Compared to the Tasmanian-devils-with-guitars on either side of him, he is practically rooted to the spot, time and motion fans, covering approximately one quarter of the distance his fellow guitarists travel around the stage.

There’s something very straightforward, direct and honest about what they do on stage.  Without getting into all that dignity of labour shit, they’re grafting, pure and simple. When people call a band workmanlike, they rarely mean it as a positive but it feels right for the Ex.

They are workmanlike, albeit super industrious workers who take pride in their work and who are really fucking good at what they do.

There are so many things to love. They somehow find space for hugely emosh key changes within the maelstrom of clanking, discordant mechanical repetition. At one point, someone’s guitar sounds very much like vintage Una Baines keyboards. And they have some right tunes. I recommend The Heart Conductor and Silent Waste, wholeheartedly.

And this one:

One of my most favourite moments comes with Birth, when Bornefeld channels Joan Baez, and her wonderful turn for the soundtrack of seminal space-hippy enviro-flick, Silent Running in particular. “A new Earth must be born” indeed.

There’s something very organic and real about the Ex sound. A couple of times it gradually develops into something really intense, and fiercely compelling and beautiful and, I dunno, almost mystical, transcendental even. And then they end the song and break into wide grins, shattering the moment, wonderfully.

They are incredibly engaging and invigorating, appealing to your eyes and ears, your head, your heart and your feet – all at the same time. Me and Pete are just blown away by them. I’m gutted when they leave the stage. I’ve not enjoyed a band as much in years.

We still have time to make the last train back to Pete’s place in Mirfield if we hurry. Instead, Pete gets more beers in while I tell Boffo how much I love him and how he’s always been my favourite Chumbawamba. Boff gets rid of me by introducing me to Terrie.

The week before the interview, for some reason that evades me now, I’d tried and failed to find some kind of connection between the Fall and the Ex, beyond a shared love of repetition.
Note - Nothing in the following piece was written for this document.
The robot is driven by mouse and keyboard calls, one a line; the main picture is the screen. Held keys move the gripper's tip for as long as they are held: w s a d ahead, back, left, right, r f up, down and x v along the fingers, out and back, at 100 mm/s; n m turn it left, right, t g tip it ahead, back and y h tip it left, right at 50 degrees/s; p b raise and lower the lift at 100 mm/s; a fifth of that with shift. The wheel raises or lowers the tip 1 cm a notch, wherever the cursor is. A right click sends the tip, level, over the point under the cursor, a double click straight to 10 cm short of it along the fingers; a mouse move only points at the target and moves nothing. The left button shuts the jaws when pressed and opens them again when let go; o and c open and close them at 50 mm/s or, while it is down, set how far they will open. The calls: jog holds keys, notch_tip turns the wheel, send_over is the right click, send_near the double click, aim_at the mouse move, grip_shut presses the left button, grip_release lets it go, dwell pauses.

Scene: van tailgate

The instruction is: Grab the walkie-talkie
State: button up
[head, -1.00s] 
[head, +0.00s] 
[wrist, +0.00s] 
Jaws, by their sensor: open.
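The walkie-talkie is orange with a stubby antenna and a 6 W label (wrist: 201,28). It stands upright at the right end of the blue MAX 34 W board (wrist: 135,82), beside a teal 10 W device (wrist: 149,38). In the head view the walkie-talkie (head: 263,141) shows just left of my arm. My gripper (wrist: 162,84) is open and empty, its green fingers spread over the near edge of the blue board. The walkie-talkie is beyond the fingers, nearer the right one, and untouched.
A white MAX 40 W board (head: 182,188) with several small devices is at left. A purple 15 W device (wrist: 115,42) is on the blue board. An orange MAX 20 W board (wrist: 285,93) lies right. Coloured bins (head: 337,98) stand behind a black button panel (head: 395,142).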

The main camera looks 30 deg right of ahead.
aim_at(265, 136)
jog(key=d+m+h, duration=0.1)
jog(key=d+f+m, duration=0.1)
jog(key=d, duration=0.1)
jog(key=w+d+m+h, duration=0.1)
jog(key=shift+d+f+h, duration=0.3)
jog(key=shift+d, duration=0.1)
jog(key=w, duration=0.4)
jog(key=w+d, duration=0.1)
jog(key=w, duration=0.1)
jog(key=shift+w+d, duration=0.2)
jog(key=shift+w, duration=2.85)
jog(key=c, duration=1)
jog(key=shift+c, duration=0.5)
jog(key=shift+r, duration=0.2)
So, rather than kicking off the interview by simply asking Terrie if he was sad that MES died, I try to make some big point about their shared ‘independence of spirit’.

Terrie tells me that the first time he saw the Fall was in 1979, at the Electric Ballroom in London, alongside the Mekons, Gang of Four, Stiff Little Fingers and the Human League.

“And then the Fall played,” he giggles, “and this skinhead got on stage and grabbed Mark by the throat, and Marc Riley got his bass and bosh! He hit the skinhead on his head. And then the gig just went on, it was so funny.”

It turns out the Ex played just one gig with the Fall, “at some festival, not so very long ago. He was inspirational, of course. He wrote down his address so that we could visit him, but it never happened.”

That’s amazing. I’m sure he didn’t do that for everyone.

“We were very surprised,” says Terrie. “It was very sweet.”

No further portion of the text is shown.